Volume Production as the Path to Profitability

Musk's emphasis on "much higher volume" production is the signal that matters most. SpaceX has poured billions into building and launching satellites; ground equipment has been the other half of the capital equation, and until now, manufacturing scale has lagged. The V5's compact design likely enables higher throughput on existing assembly lines - more units per hour, lower scrap rates, simpler quality control - and reduces shipping costs due to smaller packaging.

If SpaceX can drive terminal cost below $250 and maintain a $55 monthly subscription, the payback period drops to under five months, assuming gross margin above 50 percent on service revenue. That math makes customer acquisition scalable without venture or debt financing for every incremental subscriber. In markets like India, Southeast Asia, and sub-Saharan Africa - where terrestrial broadband remains sparse - a $250 terminal and $50-$60 monthly fee could unlock hundreds of millions of potential users, provided regulatory and spectrum hurdles are cleared.
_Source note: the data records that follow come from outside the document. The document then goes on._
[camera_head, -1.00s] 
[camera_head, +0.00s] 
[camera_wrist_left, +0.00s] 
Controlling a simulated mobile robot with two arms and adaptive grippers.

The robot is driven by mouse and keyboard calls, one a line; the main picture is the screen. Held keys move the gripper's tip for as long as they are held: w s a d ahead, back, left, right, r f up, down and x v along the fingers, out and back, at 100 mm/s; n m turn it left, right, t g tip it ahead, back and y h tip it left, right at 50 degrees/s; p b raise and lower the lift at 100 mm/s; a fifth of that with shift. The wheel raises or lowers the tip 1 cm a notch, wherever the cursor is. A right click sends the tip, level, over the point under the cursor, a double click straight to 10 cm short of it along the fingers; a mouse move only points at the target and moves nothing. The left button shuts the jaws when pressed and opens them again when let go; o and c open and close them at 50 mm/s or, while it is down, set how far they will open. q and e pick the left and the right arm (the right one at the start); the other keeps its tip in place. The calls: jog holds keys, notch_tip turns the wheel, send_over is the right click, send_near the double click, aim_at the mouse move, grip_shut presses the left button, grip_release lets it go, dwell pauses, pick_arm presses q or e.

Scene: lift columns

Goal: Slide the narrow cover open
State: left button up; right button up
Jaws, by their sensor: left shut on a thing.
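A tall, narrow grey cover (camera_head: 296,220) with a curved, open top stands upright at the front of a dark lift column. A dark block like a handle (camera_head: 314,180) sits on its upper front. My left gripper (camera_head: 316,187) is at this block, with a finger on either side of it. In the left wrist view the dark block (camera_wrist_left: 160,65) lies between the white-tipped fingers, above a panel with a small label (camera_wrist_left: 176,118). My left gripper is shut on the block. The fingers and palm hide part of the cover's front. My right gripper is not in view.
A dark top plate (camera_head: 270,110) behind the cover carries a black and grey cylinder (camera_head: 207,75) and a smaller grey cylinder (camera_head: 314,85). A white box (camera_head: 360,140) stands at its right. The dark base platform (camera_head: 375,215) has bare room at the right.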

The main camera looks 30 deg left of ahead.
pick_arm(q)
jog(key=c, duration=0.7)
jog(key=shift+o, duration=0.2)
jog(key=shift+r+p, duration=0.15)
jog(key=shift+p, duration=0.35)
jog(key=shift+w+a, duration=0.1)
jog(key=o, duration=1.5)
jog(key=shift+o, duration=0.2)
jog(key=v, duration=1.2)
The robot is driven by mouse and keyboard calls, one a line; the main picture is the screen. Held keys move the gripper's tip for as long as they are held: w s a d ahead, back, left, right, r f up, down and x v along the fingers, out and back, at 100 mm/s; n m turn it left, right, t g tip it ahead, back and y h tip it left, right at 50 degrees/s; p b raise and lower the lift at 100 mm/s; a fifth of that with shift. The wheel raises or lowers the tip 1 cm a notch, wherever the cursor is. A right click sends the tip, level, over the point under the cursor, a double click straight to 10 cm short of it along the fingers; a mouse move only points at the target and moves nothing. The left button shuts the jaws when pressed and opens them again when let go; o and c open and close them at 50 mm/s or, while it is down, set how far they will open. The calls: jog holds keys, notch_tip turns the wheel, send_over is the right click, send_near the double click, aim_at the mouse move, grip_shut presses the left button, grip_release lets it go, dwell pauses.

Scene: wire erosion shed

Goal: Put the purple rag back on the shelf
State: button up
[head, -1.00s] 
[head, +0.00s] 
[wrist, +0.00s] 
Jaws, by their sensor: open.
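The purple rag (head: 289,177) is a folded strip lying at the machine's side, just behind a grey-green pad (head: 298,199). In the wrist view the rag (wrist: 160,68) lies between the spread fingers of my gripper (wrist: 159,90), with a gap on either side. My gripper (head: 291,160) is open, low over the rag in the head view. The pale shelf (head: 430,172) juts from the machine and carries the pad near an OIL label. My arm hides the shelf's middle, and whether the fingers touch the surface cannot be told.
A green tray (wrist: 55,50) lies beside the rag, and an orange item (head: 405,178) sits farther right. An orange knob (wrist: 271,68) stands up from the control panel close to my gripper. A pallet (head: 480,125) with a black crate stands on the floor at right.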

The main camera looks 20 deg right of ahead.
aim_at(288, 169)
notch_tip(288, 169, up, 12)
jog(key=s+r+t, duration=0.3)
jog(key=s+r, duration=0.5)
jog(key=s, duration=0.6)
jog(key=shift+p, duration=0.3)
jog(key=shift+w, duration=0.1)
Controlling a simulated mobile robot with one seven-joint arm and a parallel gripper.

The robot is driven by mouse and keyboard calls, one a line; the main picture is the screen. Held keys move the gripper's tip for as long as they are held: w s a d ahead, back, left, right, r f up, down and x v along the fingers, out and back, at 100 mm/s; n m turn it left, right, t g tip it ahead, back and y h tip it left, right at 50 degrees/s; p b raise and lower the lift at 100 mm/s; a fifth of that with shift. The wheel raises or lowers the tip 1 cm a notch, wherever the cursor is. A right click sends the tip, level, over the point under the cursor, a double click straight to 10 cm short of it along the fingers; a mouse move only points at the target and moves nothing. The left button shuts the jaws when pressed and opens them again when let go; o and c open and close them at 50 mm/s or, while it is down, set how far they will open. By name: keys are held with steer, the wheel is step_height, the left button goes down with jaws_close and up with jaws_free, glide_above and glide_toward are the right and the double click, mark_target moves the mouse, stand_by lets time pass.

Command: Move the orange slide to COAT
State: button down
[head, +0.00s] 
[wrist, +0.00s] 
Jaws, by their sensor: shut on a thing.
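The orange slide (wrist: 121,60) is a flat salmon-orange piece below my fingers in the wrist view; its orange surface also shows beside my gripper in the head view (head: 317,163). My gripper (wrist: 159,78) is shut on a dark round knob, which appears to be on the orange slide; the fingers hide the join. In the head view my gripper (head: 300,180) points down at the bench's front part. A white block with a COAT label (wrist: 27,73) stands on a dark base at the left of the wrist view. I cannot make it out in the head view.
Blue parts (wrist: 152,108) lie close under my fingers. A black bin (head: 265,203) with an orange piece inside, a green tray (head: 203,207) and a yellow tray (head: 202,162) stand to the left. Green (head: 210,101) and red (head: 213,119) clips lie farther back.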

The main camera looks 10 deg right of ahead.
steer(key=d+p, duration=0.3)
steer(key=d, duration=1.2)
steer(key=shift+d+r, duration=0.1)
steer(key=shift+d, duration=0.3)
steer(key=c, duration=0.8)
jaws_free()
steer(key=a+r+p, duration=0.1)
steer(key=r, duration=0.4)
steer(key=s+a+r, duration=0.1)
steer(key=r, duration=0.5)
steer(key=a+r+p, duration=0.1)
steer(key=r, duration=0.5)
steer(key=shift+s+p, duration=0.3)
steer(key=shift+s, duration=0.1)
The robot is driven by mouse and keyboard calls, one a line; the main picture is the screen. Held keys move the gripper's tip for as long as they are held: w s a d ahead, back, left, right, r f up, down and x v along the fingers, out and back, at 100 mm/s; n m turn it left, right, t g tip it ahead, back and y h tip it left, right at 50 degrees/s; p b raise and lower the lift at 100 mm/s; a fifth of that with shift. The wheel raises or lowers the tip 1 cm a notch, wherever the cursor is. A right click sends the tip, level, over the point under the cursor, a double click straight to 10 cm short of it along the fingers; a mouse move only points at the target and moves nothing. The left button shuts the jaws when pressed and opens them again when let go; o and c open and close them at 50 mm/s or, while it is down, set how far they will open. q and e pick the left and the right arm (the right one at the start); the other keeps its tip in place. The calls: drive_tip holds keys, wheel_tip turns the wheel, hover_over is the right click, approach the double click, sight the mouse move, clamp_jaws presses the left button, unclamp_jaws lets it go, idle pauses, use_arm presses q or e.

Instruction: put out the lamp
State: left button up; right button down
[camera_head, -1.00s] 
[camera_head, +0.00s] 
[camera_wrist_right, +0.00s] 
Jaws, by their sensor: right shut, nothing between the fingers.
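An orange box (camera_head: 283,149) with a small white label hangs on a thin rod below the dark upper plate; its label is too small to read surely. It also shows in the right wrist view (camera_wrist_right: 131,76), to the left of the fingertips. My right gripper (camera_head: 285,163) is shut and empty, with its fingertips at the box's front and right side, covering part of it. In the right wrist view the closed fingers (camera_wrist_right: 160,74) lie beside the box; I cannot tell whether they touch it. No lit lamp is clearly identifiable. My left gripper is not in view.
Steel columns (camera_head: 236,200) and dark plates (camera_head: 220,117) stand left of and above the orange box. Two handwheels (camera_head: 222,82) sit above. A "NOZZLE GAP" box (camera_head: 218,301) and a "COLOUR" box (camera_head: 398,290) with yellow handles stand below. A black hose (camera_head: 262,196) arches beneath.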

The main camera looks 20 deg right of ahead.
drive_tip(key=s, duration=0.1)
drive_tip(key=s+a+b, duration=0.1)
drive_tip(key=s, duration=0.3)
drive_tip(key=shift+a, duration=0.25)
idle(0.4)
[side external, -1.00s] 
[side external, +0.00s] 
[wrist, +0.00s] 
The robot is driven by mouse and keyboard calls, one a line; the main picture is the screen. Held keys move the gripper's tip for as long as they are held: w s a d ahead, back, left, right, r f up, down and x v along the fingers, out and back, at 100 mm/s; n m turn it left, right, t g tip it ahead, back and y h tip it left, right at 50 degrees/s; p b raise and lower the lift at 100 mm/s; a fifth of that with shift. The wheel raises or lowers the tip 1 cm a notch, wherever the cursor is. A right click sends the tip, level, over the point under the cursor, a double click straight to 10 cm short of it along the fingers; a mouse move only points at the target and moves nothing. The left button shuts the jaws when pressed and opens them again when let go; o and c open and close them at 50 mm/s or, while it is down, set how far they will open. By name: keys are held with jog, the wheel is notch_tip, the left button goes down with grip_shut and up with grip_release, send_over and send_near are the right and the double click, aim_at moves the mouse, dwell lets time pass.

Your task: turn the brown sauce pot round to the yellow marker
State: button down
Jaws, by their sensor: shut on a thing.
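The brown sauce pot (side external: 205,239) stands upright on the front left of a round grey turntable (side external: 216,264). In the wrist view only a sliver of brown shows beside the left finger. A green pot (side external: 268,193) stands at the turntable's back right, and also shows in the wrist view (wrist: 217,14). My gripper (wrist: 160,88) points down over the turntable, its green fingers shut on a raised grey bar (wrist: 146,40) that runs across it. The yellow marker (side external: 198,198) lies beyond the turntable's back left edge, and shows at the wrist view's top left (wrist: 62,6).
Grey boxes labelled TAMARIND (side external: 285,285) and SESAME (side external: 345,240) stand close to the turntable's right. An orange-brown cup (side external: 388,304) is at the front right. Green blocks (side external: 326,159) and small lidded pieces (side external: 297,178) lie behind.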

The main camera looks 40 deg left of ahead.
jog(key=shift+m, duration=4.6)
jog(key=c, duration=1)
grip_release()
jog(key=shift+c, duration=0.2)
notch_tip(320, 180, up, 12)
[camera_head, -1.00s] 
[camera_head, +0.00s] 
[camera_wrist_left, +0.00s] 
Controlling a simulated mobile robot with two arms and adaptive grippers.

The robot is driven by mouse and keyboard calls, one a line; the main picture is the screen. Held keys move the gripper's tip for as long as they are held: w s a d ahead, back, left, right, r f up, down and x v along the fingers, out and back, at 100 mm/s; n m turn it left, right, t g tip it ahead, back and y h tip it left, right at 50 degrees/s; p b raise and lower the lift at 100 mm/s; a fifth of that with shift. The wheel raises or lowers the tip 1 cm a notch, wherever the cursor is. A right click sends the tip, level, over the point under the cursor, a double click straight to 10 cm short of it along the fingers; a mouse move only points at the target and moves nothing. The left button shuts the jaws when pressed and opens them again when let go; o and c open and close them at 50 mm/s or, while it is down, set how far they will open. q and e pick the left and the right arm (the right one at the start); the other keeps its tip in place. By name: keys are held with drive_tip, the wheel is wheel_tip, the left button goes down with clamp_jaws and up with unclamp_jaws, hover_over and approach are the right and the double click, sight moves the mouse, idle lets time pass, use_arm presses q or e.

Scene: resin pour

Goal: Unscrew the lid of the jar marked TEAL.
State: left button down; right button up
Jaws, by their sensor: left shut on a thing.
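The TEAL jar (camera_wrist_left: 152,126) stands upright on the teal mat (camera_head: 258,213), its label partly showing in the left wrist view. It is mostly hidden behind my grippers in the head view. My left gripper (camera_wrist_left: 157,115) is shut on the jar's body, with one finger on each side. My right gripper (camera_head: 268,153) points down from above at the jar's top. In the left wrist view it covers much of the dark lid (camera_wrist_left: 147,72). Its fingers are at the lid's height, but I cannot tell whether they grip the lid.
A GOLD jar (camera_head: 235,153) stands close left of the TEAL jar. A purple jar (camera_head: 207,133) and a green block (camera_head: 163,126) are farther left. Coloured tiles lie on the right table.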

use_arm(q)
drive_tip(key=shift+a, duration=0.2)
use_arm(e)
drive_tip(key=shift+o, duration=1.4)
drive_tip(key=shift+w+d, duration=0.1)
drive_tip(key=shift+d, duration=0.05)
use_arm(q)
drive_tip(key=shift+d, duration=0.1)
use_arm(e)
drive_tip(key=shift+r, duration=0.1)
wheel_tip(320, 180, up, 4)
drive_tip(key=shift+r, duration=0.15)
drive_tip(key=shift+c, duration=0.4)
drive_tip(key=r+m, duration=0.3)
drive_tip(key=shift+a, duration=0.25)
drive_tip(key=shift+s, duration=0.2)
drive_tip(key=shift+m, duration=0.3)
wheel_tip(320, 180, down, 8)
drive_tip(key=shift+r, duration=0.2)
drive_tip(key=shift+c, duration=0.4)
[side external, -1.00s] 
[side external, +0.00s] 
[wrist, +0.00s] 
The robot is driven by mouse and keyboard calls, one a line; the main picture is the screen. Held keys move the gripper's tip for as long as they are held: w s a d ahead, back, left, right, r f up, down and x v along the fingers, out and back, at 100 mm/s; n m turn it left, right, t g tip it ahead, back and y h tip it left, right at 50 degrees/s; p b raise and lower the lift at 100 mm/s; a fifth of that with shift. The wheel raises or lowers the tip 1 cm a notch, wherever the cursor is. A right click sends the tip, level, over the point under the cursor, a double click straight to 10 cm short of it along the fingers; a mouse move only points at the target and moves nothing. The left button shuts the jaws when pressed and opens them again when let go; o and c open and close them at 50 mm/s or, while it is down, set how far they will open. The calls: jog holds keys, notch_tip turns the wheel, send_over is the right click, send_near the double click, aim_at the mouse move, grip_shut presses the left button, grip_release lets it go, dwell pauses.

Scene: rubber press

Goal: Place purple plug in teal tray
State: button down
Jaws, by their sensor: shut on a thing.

The V5 is not a performance breakthrough; it's an industrialization play. SpaceX is betting that the path to profitability runs through cheaper hardware, higher unit volumes, and tighter operational efficiency - even if that means capping speeds for the majority of subscribers. Whether that bet pays off will depend on how quickly competitors can match or undercut SpaceX's cost structure, and whether regulators in key growth markets allow unfettered access to Ka-band and Ku-band spectrum. For now, the V5 signals that SpaceX is prioritizing scale over speed, and manufacturing economics over headline specs.